> [Your objective]
Report only the number of lines that hold the word "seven".

> [Supplied records]
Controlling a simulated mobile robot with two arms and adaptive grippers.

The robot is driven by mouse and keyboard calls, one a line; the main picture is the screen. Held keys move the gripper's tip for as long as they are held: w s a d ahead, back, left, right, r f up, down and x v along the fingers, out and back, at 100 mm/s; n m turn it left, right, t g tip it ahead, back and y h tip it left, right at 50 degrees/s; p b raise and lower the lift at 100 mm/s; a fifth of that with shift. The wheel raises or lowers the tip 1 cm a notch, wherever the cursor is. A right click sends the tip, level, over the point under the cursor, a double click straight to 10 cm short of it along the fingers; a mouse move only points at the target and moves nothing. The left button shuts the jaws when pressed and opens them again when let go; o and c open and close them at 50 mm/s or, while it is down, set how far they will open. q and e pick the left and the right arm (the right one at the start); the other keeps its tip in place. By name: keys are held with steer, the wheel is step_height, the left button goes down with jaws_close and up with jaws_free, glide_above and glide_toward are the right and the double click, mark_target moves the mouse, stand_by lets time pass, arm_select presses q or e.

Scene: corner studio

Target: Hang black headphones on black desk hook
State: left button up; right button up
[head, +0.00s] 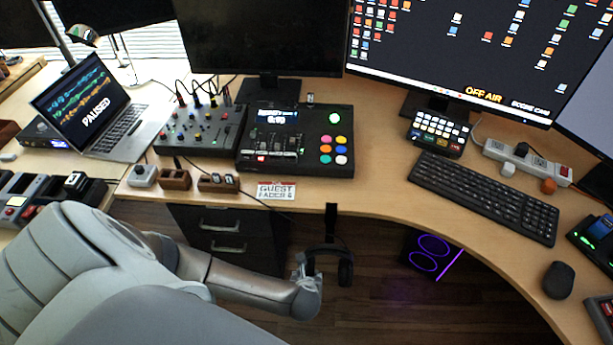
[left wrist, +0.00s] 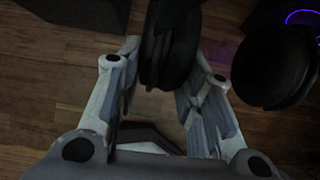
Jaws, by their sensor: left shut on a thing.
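The black headphones (head: 345,271) are below the desk's front edge in the head view. My left gripper (head: 304,264) is shut on their left ear cup, partly hidden behind the fingers. In the left wrist view this ear cup (left wrist: 168,58) is between the two fingers of my left gripper (left wrist: 172,75). The other ear cup (left wrist: 276,68) hangs free to the right. The black desk hook (head: 331,216) hangs at the desk edge, directly above the headband. I cannot tell whether the headband touches or rests on it. My right gripper is not in view.
The desk (head: 385,190) curves to the right and holds a keyboard (head: 485,195), mixers and monitors. A black drawer unit (head: 225,232) stands under it, left of the hook. A purple-lit black box (head: 430,252) is on the right. Open floor lies between them.

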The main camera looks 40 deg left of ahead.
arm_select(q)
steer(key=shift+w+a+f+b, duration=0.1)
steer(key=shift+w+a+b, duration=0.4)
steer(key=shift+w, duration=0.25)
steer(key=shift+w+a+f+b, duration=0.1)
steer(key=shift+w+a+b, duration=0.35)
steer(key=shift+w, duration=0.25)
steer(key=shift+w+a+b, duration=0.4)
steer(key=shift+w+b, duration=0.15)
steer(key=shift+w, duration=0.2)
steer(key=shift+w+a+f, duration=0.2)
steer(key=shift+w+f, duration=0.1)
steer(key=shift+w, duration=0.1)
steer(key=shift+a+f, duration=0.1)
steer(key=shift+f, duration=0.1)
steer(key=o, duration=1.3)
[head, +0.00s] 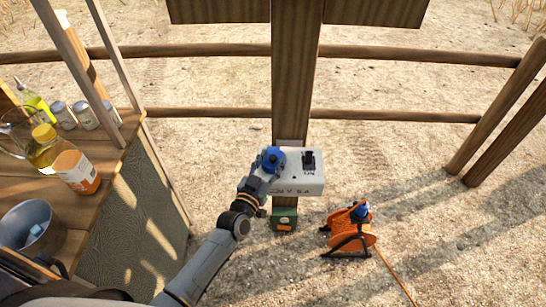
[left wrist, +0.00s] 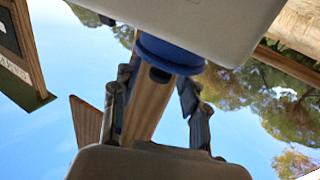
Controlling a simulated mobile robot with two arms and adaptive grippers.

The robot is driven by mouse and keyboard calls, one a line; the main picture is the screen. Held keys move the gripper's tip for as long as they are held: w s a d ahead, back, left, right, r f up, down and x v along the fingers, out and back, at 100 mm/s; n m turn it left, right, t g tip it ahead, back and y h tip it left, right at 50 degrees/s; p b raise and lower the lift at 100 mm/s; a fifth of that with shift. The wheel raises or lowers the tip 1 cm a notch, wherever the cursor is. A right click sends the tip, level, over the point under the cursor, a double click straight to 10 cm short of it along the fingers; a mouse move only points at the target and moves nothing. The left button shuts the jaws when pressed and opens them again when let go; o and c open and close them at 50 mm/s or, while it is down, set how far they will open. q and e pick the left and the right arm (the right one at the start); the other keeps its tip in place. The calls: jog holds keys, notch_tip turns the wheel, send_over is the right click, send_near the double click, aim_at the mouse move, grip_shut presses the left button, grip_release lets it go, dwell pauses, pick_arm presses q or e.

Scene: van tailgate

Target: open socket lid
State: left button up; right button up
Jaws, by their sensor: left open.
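A white socket box (head: 305,183) is fixed to the wooden post. A round blue socket lid (head: 273,157) sits at its left side and looks closed, though the gripper partly covers it. My left gripper (head: 263,172) is at the lid, coming from the lower left. In the left wrist view the blue lid (left wrist: 170,55) is just beyond the open fingertips of my left gripper (left wrist: 156,88), below the pale box body (left wrist: 215,20). I cannot tell whether a finger touches it. My right gripper is not in view.
A black fitting (head: 308,160) is on the box's right part. A green box (head: 284,219) is lower on the post. An orange cable reel (head: 350,232) stands on the ground at right. A wooden counter (head: 110,175) with bottles, jars and a bucket is at left.

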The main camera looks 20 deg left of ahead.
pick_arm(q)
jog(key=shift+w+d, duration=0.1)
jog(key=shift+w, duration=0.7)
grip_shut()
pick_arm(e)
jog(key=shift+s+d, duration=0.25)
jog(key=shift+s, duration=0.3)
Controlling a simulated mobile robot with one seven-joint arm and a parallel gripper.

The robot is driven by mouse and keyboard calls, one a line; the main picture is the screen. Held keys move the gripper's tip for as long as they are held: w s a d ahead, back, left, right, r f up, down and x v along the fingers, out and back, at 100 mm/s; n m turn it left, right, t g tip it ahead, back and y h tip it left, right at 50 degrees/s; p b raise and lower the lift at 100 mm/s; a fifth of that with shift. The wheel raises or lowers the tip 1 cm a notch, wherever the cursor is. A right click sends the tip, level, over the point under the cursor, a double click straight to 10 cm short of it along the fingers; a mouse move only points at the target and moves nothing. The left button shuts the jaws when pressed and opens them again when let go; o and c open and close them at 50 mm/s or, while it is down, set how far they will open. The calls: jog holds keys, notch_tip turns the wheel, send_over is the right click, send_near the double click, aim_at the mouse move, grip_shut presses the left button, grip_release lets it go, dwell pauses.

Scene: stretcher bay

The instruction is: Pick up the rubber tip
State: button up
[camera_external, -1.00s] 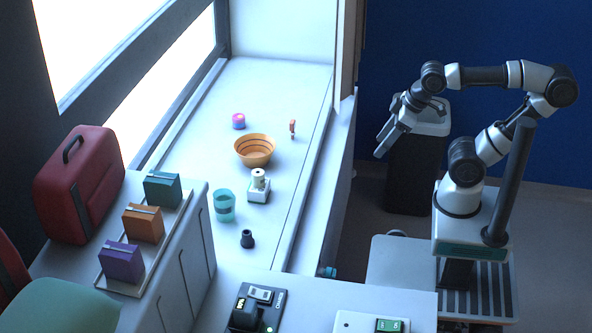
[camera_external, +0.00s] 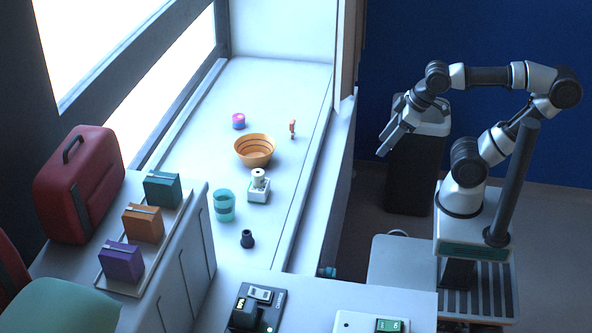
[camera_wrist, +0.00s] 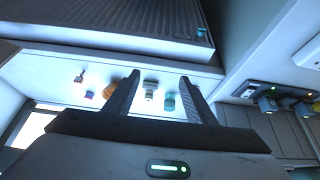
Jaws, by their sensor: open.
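The rubber tip (camera_external: 247,239) looks like the small black flared piece standing upright on the pale counter (camera_external: 290,130), in front of the teal cup (camera_external: 224,206). I cannot pick it out in the wrist view, where a finger may cover it. My gripper (camera_external: 384,146) is open and empty, in the air to the right of the counter and well away from the tip. In the wrist view my gripper (camera_wrist: 160,77) shows two spread dark fingers, with the counter's objects beyond them.
Coloured boxes (camera_external: 143,223) and a red case (camera_external: 78,185) are at left. A raised ledge edges the counter's right side.

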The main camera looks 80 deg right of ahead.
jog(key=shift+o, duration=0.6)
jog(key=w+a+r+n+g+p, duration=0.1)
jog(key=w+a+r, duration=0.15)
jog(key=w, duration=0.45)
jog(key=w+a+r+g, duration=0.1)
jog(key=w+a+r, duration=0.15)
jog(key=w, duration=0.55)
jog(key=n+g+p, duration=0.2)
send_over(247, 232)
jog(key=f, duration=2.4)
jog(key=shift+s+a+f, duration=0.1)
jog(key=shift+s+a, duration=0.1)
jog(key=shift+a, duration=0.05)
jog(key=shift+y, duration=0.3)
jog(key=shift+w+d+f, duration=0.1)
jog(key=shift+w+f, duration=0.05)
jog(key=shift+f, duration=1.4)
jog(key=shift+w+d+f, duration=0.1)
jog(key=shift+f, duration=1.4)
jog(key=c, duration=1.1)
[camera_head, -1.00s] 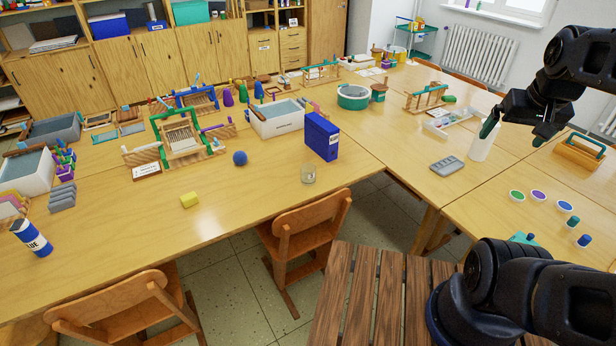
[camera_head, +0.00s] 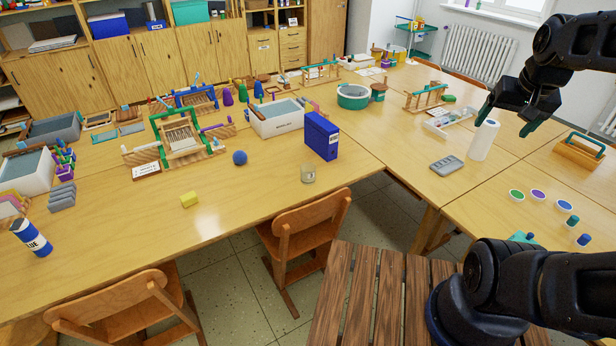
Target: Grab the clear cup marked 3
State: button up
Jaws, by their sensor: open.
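A small clear cup (camera_head: 308,172) stands upright on the near wooden table, close to its right front edge. It is too small for me to read any mark on it. My gripper (camera_head: 506,120) is open and empty, with green fingertips. It hangs in the air over the right-hand table, far to the right of the cup and well apart from it. Nothing hides the cup.
A blue box (camera_head: 321,137) stands just behind the cup. A white cylinder (camera_head: 484,141) stands below my gripper, near a grey palette (camera_head: 446,165). A chair (camera_head: 305,232) is pushed in front of the cup.

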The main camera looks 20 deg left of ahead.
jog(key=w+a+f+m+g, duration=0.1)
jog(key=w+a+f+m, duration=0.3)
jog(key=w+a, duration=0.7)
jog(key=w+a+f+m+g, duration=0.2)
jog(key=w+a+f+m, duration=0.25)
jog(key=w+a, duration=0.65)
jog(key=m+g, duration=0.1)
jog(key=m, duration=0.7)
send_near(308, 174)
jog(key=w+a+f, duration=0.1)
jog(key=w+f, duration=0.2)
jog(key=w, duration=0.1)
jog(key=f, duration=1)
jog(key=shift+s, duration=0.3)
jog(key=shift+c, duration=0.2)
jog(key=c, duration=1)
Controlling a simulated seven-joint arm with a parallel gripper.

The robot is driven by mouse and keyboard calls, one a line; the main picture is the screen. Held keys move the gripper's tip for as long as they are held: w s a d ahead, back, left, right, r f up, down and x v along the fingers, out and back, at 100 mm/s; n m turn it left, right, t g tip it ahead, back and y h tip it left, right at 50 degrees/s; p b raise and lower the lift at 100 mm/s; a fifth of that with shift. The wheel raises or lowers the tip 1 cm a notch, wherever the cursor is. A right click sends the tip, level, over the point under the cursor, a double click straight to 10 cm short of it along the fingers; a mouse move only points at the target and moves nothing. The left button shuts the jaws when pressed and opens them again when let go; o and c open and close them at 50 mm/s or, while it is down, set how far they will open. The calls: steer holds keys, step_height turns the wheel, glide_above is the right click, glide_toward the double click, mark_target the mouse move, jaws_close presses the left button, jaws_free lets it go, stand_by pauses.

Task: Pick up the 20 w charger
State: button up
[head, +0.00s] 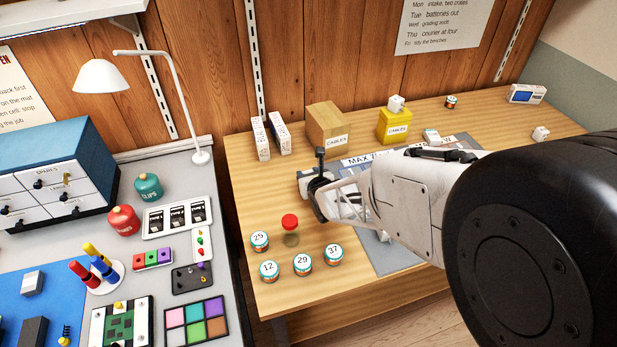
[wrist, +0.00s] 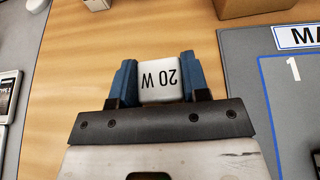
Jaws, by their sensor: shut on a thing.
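The 20 W charger (wrist: 160,80) is a small white block with "20 W" on its face, upside down in the wrist view. My gripper (wrist: 158,82) is shut on it, with a blue finger pad against each side. In the head view, my gripper (head: 318,190) is over the wooden table, left of the grey mat (head: 390,262). The charger is mostly hidden there by the gripper. I cannot tell how far it is above the table.
Several numbered tins (head: 303,264) and a red-capped jar (head: 290,230) stand in front of the gripper. Behind it are a brown box (head: 327,122), white boxes (head: 279,132) and a yellow box (head: 394,125) with a white block on top (head: 396,103). Another white block (head: 541,133) lies at the right.

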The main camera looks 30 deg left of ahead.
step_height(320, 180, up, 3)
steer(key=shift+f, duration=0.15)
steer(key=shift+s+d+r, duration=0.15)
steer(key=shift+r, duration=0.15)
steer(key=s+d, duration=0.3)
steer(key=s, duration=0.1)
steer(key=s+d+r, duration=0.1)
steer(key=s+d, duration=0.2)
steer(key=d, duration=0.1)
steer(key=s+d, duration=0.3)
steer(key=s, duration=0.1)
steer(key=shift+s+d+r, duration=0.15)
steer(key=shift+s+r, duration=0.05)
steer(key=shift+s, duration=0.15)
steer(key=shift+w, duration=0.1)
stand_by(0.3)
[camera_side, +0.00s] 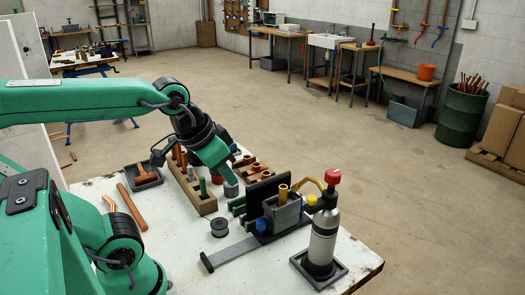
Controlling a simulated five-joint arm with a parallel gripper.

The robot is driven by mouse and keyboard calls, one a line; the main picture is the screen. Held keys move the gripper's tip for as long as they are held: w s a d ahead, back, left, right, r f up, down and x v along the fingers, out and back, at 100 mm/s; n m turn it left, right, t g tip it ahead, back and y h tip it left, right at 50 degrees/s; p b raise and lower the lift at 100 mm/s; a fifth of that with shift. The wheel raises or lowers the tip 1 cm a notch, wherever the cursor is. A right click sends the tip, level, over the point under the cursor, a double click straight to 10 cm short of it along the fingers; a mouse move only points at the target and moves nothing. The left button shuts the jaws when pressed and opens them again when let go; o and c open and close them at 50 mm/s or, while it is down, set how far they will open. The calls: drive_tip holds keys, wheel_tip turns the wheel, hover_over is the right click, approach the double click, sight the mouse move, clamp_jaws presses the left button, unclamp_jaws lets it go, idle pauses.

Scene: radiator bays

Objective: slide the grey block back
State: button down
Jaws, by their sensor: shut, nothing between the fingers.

> [Task output]
2